> **Exercise prompt**
Restate the data exactly as given and keep the pictures out.

> **Dataset section**
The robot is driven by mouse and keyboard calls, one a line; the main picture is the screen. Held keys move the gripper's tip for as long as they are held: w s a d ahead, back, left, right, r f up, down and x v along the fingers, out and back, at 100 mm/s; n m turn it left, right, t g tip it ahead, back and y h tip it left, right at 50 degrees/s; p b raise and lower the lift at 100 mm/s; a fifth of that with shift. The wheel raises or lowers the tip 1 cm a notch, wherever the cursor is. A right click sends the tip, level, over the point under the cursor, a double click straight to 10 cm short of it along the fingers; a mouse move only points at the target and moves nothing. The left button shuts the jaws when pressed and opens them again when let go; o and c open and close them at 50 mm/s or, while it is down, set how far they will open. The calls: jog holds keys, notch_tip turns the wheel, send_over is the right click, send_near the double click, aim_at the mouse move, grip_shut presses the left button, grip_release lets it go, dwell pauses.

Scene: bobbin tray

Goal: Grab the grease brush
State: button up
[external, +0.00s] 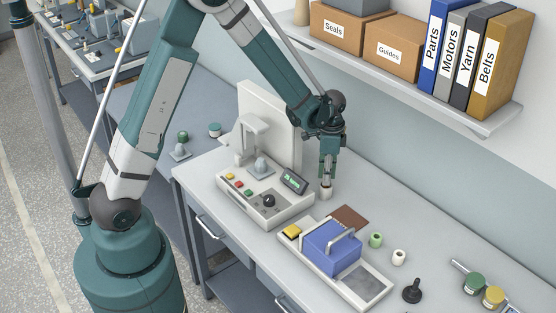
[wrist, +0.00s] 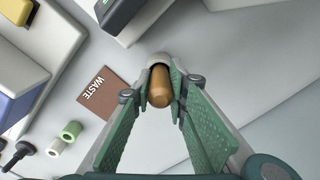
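The grease brush appears to be the rounded wooden handle (wrist: 160,88) seen in the wrist view. It stands in a small pale grey pot (wrist: 157,59), which also shows under my gripper in the external view (external: 326,193). The pot hides the brush's lower end. My gripper (wrist: 159,80) points down over the pot, with one finger on each side of the handle. The fingers look apart, with narrow gaps beside the handle. In the external view my gripper (external: 327,176) hides the handle.
A control box (external: 262,199) with buttons stands left of the pot. A brown WASTE mat (wrist: 103,88) lies close by. A tray (external: 375,288) with a blue block (external: 332,250), green and white bobbins (external: 376,240) and a black knobbed tool (external: 412,291) are nearer. A shelf (external: 420,96) runs above the bench.

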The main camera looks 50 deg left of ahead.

> **Worked solution**
The robot is driven by mouse and keyboard calls, one a line; the main picture is the screen. Held keys move the gripper's tip for as long as they are held: w s a d ahead, back, left, right, r f up, down and x v along the fingers, out and back, at 100 mm/s; n m turn it left, right, t g tip it ahead, back and y h tip it left, right at 50 degrees/s; p b raise and lower the lift at 100 mm/s; a fifth of that with shift. The wheel raises or lowers the tip 1 cm a notch, wherever the cursor is. A right click sends the tip, level, over the point under the cursor, a double click straight to 10 cm short of it along the fingers; a mouse move only points at the target and moves nothing. The left button shuts the jaws when pressed and opens them again when let go; o and c open and close them at 50 mm/s or, while it is down, set how far they will open. The calls: jog holds keys, notch_tip turns the wheel, send_over is the right click, send_near the double click, aim_at the mouse move, grip_shut presses the left button, grip_release lets it go, dwell pauses.

Scene: bobbin tray

Goal: Grab the grease brush
State: button up
[external, +0.00s] 
[wrist, +0.00s] 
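The grease brush appears to be the rounded wooden handle (wrist: 160,88) seen in the wrist view. It stands in a small pale grey pot (wrist: 157,59), which also shows under my gripper in the external view (external: 326,193). The pot hides the brush's lower end. My gripper (wrist: 159,80) points down over the pot, with one finger on each side of the handle. The fingers look apart, with narrow gaps beside the handle. In the external view my gripper (external: 327,176) hides the handle.
A control box (external: 262,199) with buttons stands left of the pot. A brown WASTE mat (wrist: 103,88) lies close by. A tray (external: 375,288) with a blue block (external: 332,250), green and white bobbins (external: 376,240) and a black knobbed tool (external: 412,291) are nearer. A shelf (external: 420,96) runs above the bench.

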The main camera looks 50 deg left of ahead.

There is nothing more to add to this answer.